Give a verbatim repeat of the lines that run from the line containing "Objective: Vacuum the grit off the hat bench" to the end of the data below.
"""
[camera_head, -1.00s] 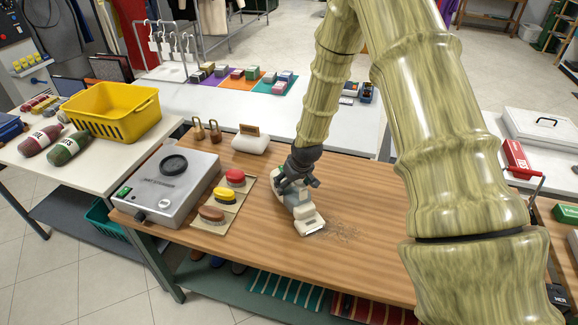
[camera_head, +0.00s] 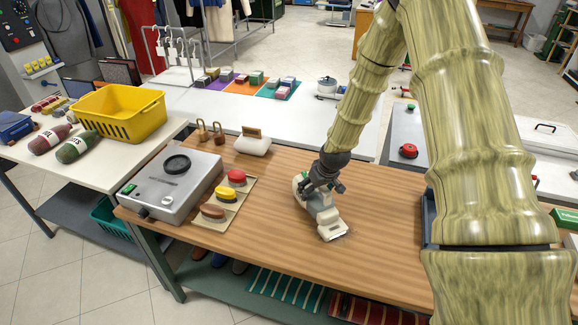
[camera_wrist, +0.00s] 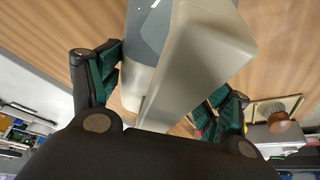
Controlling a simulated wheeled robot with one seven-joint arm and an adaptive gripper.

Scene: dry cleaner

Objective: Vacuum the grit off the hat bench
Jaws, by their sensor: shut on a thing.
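My gripper (camera_head: 323,186) is shut on a cream hand vacuum (camera_head: 324,214) with a grey clear part. Its nozzle end rests on or just above the wooden hat bench (camera_head: 270,230). In the wrist view the vacuum (camera_wrist: 200,60) sits between the green-padded fingers (camera_wrist: 164,95). A little dark grit (camera_head: 350,234) shows at the nozzle's right edge; any grit under the vacuum is hidden.
A yellow basket (camera_head: 118,112) stands on the left table. The bench's front middle is clear.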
"""
## COMPLETED TASK
Objective: Vacuum the grit off the hat bench
Jaws, by their sensor: shut on a thing.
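My gripper (camera_head: 323,186) is shut on a cream hand vacuum (camera_head: 324,214) with a grey clear part. Its nozzle end rests on or just above the wooden hat bench (camera_head: 270,230). In the wrist view the vacuum (camera_wrist: 200,60) sits between the green-padded fingers (camera_wrist: 164,95). A little dark grit (camera_head: 350,234) shows at the nozzle's right edge; any grit under the vacuum is hidden.
A yellow basket (camera_head: 118,112) stands on the left table. The bench's front middle is clear.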

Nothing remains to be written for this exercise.